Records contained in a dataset
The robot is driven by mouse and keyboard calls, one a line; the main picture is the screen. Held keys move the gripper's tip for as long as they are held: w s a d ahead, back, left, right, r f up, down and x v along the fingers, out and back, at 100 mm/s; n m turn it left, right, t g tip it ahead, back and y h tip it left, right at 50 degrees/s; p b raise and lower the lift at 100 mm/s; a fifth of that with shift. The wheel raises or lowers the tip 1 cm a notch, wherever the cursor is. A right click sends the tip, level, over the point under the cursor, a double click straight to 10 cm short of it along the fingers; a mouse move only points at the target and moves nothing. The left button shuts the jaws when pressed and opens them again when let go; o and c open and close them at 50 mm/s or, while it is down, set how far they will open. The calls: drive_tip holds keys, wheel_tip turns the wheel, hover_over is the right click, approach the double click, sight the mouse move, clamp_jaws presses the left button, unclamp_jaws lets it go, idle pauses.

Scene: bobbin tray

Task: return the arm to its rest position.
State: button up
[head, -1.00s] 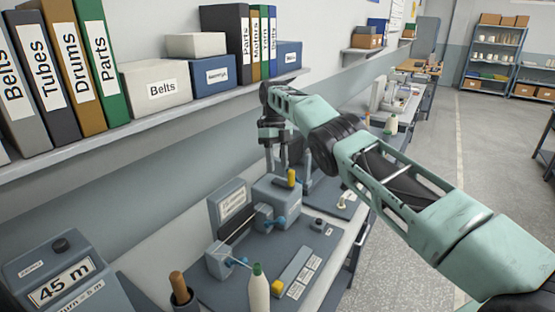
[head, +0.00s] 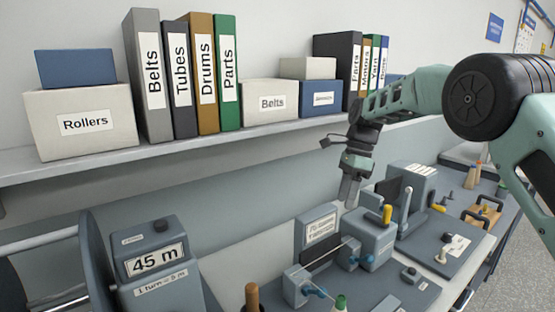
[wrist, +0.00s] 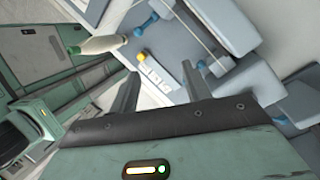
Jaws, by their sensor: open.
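My gripper (head: 350,192) hangs from my green arm in the head view, fingers pointing down. It is above the back of the workbench, near the grey block device with a yellow knob (head: 387,214). In the wrist view, the two dark fingers of my gripper (wrist: 156,88) stand apart with nothing between them.
A shelf (head: 180,157) with binders and boxes runs along the wall behind my arm. A grey counter reading 45 m (head: 155,262) stands at the left. More bench fixtures and a wooden-handled tool (head: 252,298) stand below. The air left of my gripper is clear.

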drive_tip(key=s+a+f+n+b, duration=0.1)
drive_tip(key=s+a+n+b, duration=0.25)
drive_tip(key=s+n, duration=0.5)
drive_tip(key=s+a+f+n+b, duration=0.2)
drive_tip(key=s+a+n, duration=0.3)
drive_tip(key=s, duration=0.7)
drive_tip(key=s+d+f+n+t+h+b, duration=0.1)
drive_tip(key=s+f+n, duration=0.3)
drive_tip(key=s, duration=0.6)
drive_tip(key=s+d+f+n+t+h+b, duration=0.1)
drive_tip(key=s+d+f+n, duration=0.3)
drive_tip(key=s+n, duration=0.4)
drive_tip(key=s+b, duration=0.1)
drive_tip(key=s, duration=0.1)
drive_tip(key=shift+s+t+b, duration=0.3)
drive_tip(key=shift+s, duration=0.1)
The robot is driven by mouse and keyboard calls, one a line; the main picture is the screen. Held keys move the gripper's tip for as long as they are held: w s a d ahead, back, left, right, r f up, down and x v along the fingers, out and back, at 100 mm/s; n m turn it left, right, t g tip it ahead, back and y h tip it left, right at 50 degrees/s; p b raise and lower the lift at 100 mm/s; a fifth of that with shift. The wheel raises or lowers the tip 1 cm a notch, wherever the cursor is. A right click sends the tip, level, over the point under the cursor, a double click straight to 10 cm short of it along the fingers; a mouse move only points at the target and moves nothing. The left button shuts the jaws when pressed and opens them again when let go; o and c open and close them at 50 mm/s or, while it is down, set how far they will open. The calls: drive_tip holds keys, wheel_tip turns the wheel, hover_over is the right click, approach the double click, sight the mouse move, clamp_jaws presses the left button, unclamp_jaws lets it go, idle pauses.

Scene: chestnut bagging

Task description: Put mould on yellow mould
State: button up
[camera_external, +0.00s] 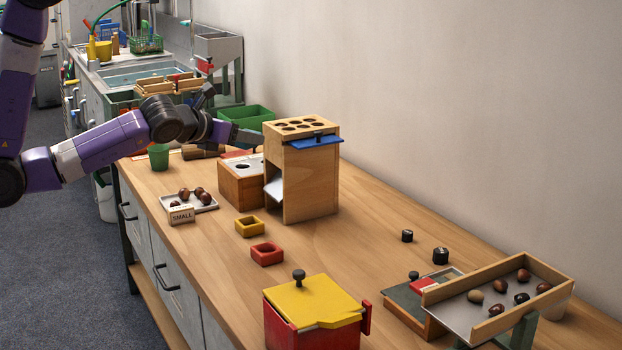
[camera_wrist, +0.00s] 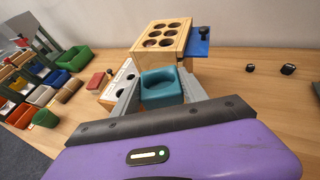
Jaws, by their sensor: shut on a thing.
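A teal square mould (camera_wrist: 160,96) with a hollow centre sits between the fingers of my gripper (camera_wrist: 162,90) in the wrist view. My gripper (camera_external: 248,137) is shut on it, above the bench beside the tall wooden box. In the external view the teal mould cannot be made out, and the fingertips are partly hidden at the box. The yellow mould (camera_external: 249,228) lies on the bench in front of the box, with its hollow facing up. A red mould (camera_external: 267,255) lies just nearer than the yellow one, apart from it.
The tall wooden box (camera_external: 309,180) with holes on top and a blue slide (camera_external: 313,141) stands close by. A tray of chestnuts (camera_external: 203,204) with a "SMALL" sign (camera_external: 182,216) lies left of the yellow mould. A green cup (camera_external: 158,157) stands behind. The red box with yellow lid (camera_external: 309,303) is nearer.

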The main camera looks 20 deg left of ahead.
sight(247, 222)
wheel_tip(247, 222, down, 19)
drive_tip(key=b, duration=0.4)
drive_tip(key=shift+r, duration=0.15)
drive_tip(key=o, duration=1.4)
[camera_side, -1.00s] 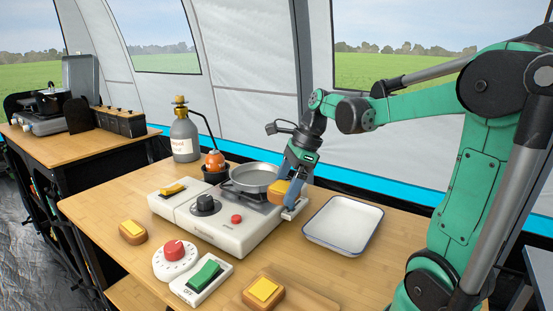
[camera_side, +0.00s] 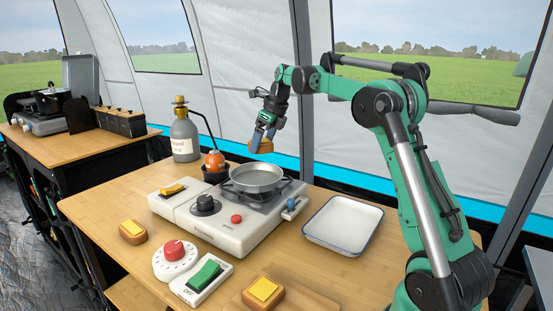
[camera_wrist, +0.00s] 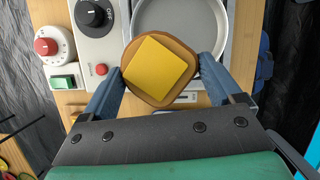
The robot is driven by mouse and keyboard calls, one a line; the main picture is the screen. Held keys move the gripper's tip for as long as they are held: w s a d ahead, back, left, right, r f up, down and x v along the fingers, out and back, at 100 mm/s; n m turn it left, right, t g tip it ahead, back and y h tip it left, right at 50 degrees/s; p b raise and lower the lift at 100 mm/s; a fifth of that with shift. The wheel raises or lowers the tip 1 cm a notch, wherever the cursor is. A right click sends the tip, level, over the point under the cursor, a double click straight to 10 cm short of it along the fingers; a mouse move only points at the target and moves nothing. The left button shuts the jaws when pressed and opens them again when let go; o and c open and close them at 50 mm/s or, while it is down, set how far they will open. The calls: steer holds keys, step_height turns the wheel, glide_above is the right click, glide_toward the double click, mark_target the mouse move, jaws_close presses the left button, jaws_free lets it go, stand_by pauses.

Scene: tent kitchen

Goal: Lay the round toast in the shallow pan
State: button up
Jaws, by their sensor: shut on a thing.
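My gripper (camera_side: 262,140) is shut on the round toast (camera_side: 264,149), a brown rounded slice with a yellow square on top. In the wrist view the toast (camera_wrist: 160,70) sits between the two blue fingers. It hangs well above the stove, clear of everything else. The shallow grey pan (camera_side: 257,177) rests on the burner below it and looks empty in the side view. In the wrist view the pan (camera_wrist: 215,30) shows past the toast, which hides part of it.
An empty white tray (camera_side: 343,225) stands right. A grey bottle (camera_side: 185,140) stands behind. Other yellow-topped pieces (camera_side: 132,231) (camera_side: 263,290) lie left and front. The air above the pan is free.

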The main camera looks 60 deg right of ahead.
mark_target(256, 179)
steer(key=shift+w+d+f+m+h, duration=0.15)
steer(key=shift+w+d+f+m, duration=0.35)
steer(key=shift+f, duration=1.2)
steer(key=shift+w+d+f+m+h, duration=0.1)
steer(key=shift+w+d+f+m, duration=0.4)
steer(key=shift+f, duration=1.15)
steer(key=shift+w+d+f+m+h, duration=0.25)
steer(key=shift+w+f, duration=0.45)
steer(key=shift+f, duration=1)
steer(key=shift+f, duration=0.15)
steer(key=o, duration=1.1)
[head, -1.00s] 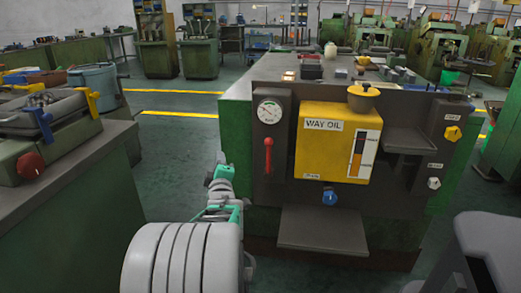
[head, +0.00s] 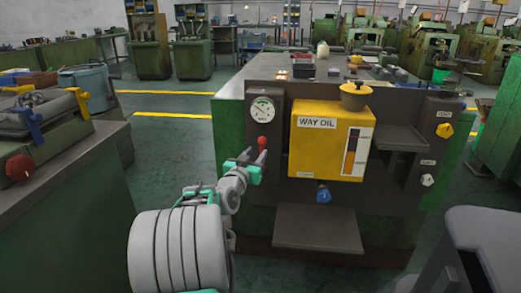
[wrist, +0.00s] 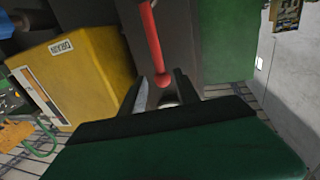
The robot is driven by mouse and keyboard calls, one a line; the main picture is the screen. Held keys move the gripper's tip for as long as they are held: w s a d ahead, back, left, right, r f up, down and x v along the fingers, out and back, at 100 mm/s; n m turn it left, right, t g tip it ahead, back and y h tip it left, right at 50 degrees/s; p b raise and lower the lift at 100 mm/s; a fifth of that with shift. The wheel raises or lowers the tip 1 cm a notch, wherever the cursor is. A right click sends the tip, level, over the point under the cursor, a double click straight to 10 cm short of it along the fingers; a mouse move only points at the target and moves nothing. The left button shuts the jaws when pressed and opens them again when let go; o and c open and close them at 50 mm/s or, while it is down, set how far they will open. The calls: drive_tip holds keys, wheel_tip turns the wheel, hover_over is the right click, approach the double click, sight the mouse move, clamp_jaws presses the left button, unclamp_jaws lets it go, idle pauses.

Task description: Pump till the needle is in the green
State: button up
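The round white gauge (head: 261,109) is on the dark panel left of the yellow WAY OIL tank (head: 331,140). Its needle is too small to read surely. Below the gauge is the red pump lever (head: 262,142), its ball end up; my gripper hides its lower part in the head view. My gripper (head: 249,163) is at the lever, just below and left of the ball. In the wrist view the red ball (wrist: 163,80) shows at the gap between my two dark fingers, which stand apart. I cannot tell whether they touch it.
A blue drain knob (head: 323,195) sits under the tank and a grey shelf (head: 318,227) juts out below. A yellow knob (head: 445,130) is on the right panel. A green bench (head: 60,180) with a vise stands at the left; open floor lies between.

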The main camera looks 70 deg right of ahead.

Direction: Find the lines holding "Scene" and list every one.

Response:
Scene: bobbin tray
Scene: chestnut bagging
Scene: tent kitchen

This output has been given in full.